**The task**
Isolate every line in the data with the string "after" and copy it.
[Start Information shown]
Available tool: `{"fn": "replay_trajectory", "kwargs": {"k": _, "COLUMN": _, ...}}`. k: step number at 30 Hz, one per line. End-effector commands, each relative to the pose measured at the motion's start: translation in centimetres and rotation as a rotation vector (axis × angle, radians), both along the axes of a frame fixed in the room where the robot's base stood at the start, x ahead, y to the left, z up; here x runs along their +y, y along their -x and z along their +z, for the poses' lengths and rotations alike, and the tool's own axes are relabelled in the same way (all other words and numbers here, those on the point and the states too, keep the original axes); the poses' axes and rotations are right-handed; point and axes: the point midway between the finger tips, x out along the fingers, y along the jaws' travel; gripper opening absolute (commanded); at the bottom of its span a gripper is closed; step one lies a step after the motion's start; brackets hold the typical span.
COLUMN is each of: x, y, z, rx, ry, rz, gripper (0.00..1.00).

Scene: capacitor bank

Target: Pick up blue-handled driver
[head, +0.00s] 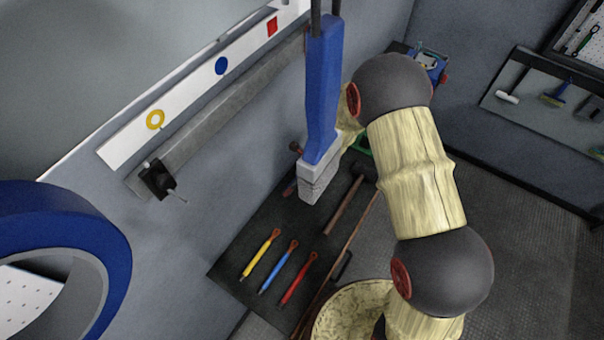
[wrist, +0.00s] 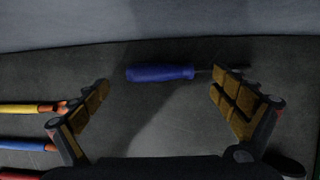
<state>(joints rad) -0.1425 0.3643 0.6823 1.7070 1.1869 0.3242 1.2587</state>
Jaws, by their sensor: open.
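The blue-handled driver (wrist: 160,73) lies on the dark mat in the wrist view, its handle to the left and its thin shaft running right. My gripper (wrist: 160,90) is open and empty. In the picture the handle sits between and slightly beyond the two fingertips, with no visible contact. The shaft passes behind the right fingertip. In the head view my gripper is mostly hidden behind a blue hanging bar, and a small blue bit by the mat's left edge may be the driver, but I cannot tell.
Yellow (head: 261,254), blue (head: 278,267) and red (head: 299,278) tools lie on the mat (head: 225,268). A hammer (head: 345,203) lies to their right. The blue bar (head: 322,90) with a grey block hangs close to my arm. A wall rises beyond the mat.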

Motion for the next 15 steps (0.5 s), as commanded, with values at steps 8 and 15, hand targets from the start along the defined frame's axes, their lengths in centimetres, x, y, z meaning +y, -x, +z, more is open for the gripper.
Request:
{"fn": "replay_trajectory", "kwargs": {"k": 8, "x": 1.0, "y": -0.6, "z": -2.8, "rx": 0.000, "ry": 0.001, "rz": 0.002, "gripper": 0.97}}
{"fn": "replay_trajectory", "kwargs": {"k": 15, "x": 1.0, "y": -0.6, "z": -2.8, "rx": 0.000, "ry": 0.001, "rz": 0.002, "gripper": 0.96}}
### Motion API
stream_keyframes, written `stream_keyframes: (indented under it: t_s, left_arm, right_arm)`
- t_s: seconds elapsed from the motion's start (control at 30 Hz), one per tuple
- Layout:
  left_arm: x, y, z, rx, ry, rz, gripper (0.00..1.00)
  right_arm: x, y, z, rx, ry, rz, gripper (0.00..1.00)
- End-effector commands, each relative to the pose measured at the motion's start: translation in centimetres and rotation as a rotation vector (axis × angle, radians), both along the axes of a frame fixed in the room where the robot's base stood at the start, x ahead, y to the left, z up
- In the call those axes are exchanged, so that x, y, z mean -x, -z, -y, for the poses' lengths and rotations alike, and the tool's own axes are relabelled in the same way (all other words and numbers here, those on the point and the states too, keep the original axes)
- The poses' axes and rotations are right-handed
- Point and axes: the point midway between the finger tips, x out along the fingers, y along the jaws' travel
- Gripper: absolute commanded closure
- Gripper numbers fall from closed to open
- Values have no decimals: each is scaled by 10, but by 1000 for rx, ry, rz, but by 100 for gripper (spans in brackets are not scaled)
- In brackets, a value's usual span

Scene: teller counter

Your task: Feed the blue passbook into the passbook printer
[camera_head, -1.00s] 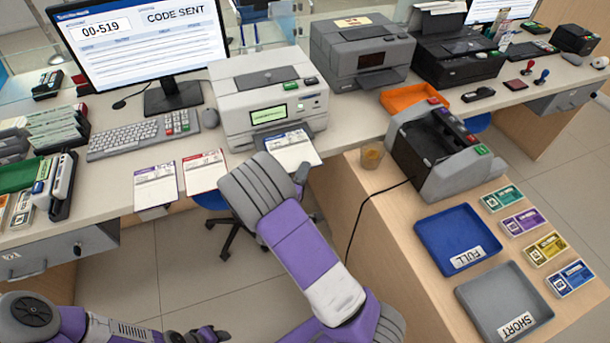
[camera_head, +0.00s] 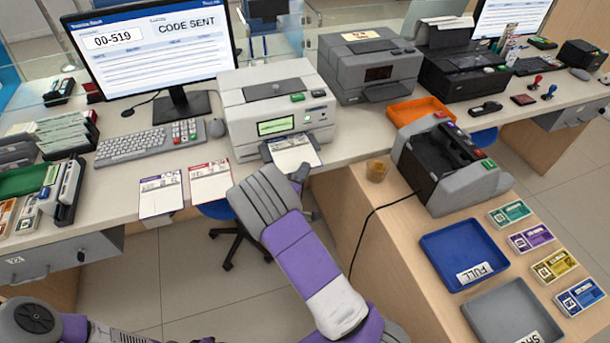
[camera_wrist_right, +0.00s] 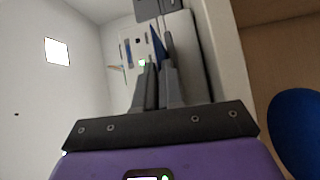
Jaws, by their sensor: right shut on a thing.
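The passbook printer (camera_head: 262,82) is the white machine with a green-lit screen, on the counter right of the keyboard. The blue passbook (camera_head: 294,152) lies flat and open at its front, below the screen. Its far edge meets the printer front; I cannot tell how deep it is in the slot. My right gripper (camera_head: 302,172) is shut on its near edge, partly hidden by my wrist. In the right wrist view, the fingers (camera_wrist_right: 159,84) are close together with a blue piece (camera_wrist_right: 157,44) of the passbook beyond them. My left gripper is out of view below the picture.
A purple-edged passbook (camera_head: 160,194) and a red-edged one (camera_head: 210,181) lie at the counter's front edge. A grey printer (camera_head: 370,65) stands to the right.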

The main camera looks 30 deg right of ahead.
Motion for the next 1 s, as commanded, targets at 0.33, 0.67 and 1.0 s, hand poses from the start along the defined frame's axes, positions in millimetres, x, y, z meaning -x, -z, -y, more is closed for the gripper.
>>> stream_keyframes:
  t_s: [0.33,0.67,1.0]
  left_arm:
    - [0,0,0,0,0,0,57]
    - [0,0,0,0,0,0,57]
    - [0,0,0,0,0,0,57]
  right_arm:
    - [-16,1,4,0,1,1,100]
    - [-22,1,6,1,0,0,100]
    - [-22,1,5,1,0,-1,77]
[End Information shown]
[Start Information shown]
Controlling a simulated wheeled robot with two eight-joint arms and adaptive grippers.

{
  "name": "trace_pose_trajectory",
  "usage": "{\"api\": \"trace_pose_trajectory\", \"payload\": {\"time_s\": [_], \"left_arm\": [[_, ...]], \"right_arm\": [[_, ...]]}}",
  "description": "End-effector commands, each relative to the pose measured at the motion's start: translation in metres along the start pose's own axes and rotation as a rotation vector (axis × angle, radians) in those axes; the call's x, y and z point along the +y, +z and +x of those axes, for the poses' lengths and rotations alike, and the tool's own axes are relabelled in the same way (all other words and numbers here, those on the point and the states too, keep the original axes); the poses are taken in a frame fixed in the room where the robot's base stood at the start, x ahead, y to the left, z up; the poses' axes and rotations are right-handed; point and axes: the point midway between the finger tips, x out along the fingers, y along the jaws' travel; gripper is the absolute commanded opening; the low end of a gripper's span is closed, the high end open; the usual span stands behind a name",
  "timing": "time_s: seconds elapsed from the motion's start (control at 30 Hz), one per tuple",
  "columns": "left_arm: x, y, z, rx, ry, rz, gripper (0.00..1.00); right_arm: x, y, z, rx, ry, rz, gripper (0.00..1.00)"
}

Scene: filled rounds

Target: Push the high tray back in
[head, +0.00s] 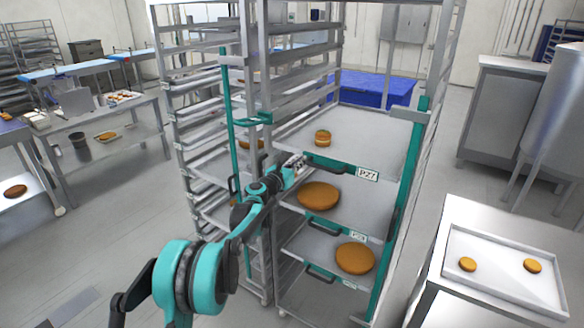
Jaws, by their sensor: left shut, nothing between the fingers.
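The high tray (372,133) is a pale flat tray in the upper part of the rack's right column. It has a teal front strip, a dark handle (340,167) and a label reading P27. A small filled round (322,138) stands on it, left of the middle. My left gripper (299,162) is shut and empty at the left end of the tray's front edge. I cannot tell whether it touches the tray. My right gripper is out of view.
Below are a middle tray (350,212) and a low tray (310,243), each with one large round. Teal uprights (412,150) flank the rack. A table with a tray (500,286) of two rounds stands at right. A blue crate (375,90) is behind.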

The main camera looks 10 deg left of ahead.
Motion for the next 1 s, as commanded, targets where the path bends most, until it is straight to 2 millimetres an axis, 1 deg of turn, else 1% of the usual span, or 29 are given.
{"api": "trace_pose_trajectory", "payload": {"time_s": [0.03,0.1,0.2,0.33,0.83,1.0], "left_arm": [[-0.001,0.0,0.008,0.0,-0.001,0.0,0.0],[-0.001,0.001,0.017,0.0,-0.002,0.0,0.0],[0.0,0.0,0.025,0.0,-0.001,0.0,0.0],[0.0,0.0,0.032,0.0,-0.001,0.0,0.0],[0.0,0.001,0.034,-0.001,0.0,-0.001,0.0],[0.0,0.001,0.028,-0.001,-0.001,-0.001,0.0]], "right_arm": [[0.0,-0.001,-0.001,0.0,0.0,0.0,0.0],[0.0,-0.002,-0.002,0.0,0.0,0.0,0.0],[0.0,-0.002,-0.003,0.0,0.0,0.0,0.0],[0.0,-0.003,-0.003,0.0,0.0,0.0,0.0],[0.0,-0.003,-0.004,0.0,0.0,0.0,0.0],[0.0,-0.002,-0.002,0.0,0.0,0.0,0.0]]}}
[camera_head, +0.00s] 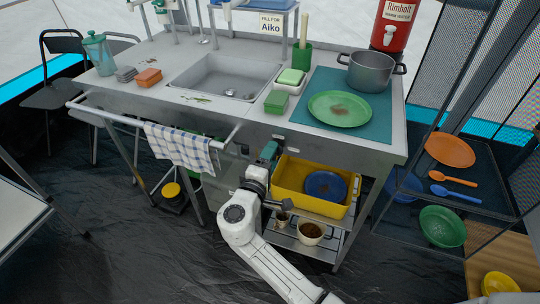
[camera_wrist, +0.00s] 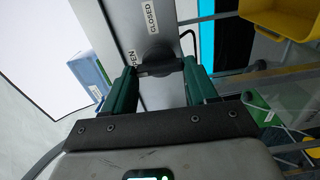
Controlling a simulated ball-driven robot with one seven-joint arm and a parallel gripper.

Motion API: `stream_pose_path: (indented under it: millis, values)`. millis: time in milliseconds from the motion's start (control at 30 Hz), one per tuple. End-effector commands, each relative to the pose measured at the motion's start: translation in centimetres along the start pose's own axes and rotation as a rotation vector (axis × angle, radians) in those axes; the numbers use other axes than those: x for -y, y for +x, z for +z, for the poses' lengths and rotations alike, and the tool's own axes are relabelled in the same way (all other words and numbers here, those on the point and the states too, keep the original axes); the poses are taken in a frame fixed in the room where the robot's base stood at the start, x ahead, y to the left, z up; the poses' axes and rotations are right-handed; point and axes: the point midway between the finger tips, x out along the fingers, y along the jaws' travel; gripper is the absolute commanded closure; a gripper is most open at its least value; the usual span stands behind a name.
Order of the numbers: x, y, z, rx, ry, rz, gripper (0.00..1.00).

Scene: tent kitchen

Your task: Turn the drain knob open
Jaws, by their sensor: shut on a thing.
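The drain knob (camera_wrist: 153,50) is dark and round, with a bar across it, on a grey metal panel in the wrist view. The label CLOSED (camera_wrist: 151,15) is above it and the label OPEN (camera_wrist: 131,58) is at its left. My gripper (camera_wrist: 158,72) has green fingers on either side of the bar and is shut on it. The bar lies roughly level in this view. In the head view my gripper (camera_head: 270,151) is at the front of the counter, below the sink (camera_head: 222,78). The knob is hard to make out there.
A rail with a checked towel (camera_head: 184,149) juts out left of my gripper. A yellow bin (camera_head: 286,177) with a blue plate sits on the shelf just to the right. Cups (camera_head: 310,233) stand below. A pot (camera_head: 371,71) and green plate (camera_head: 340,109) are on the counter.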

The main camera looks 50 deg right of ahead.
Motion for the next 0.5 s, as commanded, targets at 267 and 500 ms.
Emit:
[End Information shown]
[Start Information shown]
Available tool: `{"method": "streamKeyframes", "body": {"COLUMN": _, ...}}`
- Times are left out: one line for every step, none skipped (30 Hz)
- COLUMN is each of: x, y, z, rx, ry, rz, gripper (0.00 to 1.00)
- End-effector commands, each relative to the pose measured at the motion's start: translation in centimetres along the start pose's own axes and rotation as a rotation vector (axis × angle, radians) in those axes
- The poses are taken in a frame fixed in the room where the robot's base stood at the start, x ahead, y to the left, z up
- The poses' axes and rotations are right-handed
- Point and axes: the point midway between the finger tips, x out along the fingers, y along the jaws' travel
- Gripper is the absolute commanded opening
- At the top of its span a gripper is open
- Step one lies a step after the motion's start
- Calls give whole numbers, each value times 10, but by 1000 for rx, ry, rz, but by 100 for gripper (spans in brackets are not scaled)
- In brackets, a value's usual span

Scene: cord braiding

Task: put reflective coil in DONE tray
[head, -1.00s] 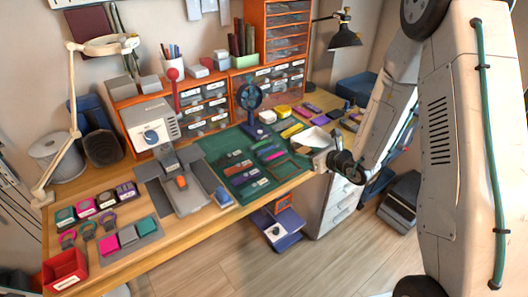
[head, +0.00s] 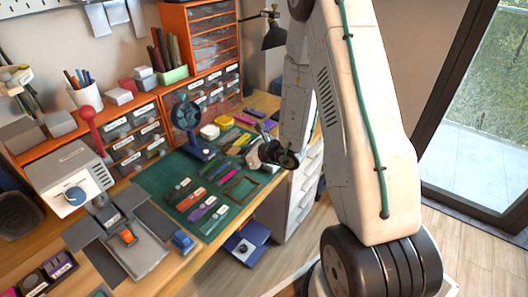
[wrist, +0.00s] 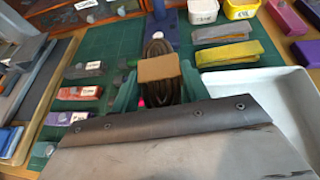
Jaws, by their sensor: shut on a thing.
[End Information shown]
**Completed exercise**
Available tool: `{"fn": "replay_trajectory", "kwargs": {"k": _, "COLUMN": _, ...}}`. k: step number at 30 Hz, one per line. End-effector commands, each relative to the pose measured at the motion's start: translation in centimetres and rotation as a rotation vector (axis × angle, radians), both along the axes of a frame fixed in the room where the robot's base stood at the start, x ahead, y to the left, z up; here x runs along their +y, y along their -x and z along their +z, for the poses' lengths and rotations alike, and the tool's own axes are relabelled in the same way (all other words and numbers here, those on the point and the states too, keep the original axes); the poses' axes and rotations are right-handed; point and axes: the point midway between the finger tips, x out along the fingers, y along the jaws' travel; gripper opening absolute (commanded); at the bottom of its span a gripper is closed; step one lies a step after the motion's start; brackets hold the typical span.
- Step one lies a step after the motion's start

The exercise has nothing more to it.